Even wildly successful games still result in axing entire teams, as just happened with Marvel Rivals. It feels like nearly every week, we hear about a huge company like Microsoft shutting down a subsidiary like Tango Gameworks, regardless of whether their games are successful or not.

Bungie, Blizzard, Naughty Dog, Epic Games, Insomniac … nearly every major studio has laid off workers sometime in the last two years. The major outlier appears to be Nintendo, who are not only hiring, but boast ridiculously high employee retention at their Kyoto HQ.

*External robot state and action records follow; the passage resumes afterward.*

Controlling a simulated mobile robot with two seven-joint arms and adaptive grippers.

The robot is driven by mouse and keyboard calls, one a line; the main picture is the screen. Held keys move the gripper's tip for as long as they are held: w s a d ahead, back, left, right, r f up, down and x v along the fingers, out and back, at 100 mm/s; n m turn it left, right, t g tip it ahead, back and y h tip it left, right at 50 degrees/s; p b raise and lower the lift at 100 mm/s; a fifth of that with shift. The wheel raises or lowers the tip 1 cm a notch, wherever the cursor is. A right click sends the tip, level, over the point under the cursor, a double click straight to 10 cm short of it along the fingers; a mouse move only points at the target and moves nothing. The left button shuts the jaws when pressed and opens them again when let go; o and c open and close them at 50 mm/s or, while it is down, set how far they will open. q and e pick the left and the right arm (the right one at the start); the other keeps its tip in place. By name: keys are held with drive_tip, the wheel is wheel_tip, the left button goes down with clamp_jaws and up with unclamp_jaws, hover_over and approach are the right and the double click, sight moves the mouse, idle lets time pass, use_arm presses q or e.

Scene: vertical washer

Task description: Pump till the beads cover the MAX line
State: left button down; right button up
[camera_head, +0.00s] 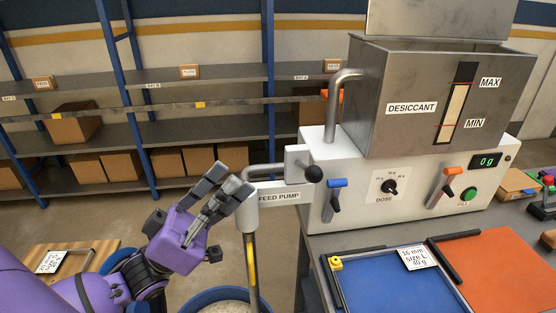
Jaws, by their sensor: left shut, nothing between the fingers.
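The grey metal hopper (385,75), labelled DESICCANT, stands on a white machine at the right. Its sight window (455,107) shows a pale fill with dark above it. The fill's top is close to the MAX mark (489,83) and well above the MIN mark (474,123); I cannot tell whether it covers the MAX line. The feed pump (279,196) juts out from the machine's left, with a black ball knob (313,173) beside it. My left gripper (228,181) is shut and empty at the pump's left end; contact is unclear. My right gripper is out of view.
A blue bucket (190,301) of pale beads stands below the pump, with a yellow-marked tube (250,260) above it. Blue (385,285) and orange (490,268) trays lie before the machine. Shelves with boxes stand behind. A wooden surface (98,255) is at lower left.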

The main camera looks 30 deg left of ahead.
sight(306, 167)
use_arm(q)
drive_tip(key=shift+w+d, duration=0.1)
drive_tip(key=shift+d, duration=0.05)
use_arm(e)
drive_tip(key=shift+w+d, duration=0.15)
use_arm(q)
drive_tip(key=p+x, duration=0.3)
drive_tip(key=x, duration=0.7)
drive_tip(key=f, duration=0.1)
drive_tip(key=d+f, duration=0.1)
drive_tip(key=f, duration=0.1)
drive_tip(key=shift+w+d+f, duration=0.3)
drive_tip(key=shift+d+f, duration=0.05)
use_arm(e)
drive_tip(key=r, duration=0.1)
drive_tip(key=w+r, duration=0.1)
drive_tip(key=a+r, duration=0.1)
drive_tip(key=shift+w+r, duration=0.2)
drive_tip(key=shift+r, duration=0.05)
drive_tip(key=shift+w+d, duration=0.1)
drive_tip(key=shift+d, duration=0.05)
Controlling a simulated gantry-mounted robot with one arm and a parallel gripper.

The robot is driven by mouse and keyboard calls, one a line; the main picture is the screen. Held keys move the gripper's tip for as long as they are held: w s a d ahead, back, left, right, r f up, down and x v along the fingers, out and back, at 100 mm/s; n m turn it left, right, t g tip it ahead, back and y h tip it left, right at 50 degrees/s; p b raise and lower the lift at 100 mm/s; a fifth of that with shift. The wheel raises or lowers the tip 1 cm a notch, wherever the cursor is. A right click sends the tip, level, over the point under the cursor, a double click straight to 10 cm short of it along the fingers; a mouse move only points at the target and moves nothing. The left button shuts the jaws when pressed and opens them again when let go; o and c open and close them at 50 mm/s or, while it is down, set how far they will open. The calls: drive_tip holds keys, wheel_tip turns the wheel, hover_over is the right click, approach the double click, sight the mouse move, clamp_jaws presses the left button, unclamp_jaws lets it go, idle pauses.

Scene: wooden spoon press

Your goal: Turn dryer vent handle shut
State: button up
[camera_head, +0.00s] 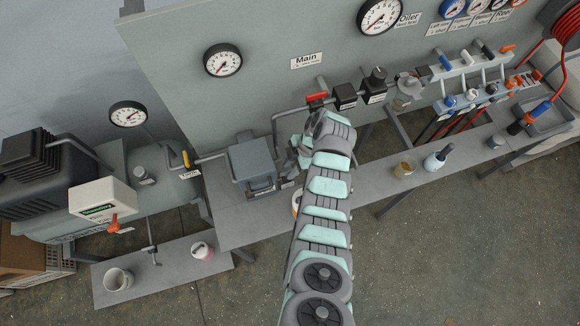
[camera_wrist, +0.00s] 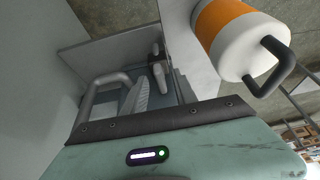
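Which fitting is the dryer vent handle I cannot tell for sure. A white box with a green display (camera_head: 101,198) at the lower left has an orange lever (camera_head: 114,223) hanging below it. A yellow lever (camera_head: 186,159) sits on the pipe left of a grey box (camera_head: 252,160), and a red lever (camera_head: 316,97) is on the pipe under the "Main" sign. My gripper (camera_head: 303,150) is right of the grey box and below the red lever, far from the orange lever. My wrist partly hides it.
In the wrist view a white and orange mug (camera_wrist: 240,38) with a dark handle is close on the right, and a grey bent bar (camera_wrist: 97,94) is on the left. Cups (camera_head: 118,279) (camera_head: 202,250) stand on the lower-left bench (camera_head: 165,266). Gauges and pipes line the panel (camera_head: 270,85).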

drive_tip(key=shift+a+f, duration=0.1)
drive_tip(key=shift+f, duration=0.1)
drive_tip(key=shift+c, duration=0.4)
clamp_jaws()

But here’s the trick: workers are laid off, but a lot of the time, the work they were doing still needs to get done. Levels still need to get designed, art still needs to be made. That means less people are now expected to do more, which can in turn lead to poor conditions, like overwork. So even those who still have their jobs are getting a bad deal.

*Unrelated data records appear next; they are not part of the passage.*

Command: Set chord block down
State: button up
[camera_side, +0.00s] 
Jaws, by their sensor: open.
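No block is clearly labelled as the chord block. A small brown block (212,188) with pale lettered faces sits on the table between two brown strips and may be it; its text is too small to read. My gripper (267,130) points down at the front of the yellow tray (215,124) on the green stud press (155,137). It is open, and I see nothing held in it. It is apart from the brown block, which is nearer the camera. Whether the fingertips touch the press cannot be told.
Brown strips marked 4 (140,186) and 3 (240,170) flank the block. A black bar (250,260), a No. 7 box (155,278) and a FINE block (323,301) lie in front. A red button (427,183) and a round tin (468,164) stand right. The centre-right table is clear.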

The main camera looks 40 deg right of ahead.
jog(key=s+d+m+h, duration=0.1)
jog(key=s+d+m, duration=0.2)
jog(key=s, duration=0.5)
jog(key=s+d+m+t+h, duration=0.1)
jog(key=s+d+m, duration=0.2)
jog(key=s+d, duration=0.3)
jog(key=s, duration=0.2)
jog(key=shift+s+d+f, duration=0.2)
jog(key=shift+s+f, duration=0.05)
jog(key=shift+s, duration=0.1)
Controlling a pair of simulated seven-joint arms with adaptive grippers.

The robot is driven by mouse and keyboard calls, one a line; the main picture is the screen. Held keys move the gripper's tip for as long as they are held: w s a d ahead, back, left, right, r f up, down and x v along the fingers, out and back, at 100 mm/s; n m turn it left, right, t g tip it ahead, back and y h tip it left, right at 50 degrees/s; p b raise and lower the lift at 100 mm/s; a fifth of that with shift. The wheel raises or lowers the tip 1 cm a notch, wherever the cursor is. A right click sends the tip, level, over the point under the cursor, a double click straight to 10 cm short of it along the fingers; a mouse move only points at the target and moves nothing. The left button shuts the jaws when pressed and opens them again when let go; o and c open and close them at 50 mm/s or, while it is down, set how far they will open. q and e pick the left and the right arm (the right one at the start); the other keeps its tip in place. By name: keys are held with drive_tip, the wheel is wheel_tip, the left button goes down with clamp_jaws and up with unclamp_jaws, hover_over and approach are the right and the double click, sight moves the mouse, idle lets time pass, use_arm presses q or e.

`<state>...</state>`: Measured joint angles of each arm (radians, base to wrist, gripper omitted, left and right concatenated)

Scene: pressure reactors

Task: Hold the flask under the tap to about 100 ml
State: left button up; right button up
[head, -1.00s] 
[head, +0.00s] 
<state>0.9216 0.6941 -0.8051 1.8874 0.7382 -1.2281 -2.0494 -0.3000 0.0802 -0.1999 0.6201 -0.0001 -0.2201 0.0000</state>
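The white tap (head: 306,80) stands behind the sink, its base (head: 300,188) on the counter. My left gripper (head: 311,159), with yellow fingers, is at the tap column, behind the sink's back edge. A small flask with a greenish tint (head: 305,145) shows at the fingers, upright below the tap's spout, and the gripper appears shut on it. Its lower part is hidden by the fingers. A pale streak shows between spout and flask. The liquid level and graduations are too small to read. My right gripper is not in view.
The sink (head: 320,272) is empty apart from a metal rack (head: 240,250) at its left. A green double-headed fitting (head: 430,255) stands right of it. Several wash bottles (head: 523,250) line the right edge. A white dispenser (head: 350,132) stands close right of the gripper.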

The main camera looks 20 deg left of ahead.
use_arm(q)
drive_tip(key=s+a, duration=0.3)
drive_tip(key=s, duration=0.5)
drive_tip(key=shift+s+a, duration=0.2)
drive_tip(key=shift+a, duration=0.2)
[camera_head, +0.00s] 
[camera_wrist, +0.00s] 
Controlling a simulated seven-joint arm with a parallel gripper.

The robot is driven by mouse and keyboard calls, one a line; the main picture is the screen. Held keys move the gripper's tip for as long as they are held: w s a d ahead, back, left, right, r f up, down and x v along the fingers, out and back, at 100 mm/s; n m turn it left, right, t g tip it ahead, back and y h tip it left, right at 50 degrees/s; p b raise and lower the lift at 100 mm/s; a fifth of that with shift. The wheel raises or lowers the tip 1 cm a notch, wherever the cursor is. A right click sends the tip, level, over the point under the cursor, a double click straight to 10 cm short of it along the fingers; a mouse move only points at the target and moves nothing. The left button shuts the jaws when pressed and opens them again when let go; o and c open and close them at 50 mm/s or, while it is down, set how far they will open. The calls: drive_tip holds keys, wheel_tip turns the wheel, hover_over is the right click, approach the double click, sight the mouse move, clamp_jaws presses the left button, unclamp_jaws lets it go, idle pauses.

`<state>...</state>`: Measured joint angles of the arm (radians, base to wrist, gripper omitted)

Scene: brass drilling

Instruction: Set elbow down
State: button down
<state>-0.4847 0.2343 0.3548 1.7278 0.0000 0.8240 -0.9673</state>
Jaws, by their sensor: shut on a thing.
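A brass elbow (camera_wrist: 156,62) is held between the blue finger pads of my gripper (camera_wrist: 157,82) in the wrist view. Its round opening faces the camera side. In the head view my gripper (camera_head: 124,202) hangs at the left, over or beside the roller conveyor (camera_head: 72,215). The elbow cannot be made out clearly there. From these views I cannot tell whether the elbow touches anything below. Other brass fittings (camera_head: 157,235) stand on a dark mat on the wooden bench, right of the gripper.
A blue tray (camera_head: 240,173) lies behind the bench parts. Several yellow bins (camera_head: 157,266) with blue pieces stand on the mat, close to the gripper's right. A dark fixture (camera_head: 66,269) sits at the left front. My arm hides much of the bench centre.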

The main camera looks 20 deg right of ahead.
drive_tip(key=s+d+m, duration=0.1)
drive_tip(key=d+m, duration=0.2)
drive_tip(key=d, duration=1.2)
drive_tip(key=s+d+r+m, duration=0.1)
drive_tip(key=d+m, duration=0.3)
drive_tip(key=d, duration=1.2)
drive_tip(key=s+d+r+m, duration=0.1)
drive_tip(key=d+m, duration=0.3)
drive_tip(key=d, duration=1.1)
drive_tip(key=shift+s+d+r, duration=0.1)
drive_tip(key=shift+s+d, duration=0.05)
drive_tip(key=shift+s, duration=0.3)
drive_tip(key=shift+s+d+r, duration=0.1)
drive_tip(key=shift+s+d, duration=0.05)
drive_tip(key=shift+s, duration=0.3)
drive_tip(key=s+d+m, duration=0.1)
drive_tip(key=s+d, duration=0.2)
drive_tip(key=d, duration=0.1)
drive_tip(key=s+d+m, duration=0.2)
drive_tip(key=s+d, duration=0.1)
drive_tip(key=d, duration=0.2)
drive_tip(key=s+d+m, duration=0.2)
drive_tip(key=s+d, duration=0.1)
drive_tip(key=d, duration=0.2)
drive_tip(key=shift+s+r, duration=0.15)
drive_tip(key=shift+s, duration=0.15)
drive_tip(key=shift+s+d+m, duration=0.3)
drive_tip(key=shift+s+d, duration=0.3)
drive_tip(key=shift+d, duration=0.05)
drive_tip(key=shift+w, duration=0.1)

Creating a union does not magically stop layoffs and overwork from happening. But it does at least empower workers and give them bargaining chips when, at the moment, they have none. “Our mission is to take back our lives, our labor, and our passion from those who treat us like replaceable cogs,” declares the United Videogame Workers Union’s mission statement.

Elsewhere, it reads, “Too often [our] passion is exploited by opportunistic parasites that turn our dreams into nightmares.”

What Do the Layoffs and Union Mean for Gamers?

As the United Videogame Worker Union’s mission statement reads, games are made by people. When people are overworked, stressed out, and worn down, the art they create reflects that and suffers. And here, that art is the games we’re all playing.

Former Nintendo CEO Satoru Iwada understood this perfectly, and so in 2013, halved his own salary instead of laying anyone off. “If we reduce the number of employees for better short-term financial results, employee morale will decrease, and I sincerely doubt employees who fear that they may be laid off will be able to develop software titles that could impress people around the world,” Iwada said.

He’s exactly right. And Iwada’s strategy worked—again, Nintendo has so far not been struck by the industry-wide layoff trends.

You can see Iwada’s idea play out in real life, too. Just look at the wild difference in reception between Overwatch and Overwatch 2, the latter of which received significantly more pressure and attention from Blizzard’s then-overlords at Activision.

By contrast, when a workforce is happy, united, and able to fully focus on the game it’s making, you get Astro Bot. Astro Bot exemplifies the ideal studio dynamic that Baldur’s Gate 3 developer Larian’s CEO discussed in his speech at last year’s Game Awards, before he awarded Astro Bot Game of the Year.

“A studio makes a game that they wanted to play themselves,” Swen Vincke said. “They didn’t make it to increase market share. They didn’t make it to serve as a brand. They didn’t have to meet arbitrary sales targets or fear being laid off if they didn’t meet those targets… They didn’t treat their developers like numbers on a spreadsheet. They didn’t treat their players as users to exploit… They knew that if you put the game – and the team – first, the revenue will follow.”

This is exactly the kind of future that the United Videogame Workers Union is fighting for. “What does [UVW] mean for [gamers] in the long run? I think it means better games and better art,” a union-affiliated narrative designer told Yahoo! News.

Better workplaces within the games industry means better games for us to play. It’s truly as simple as that.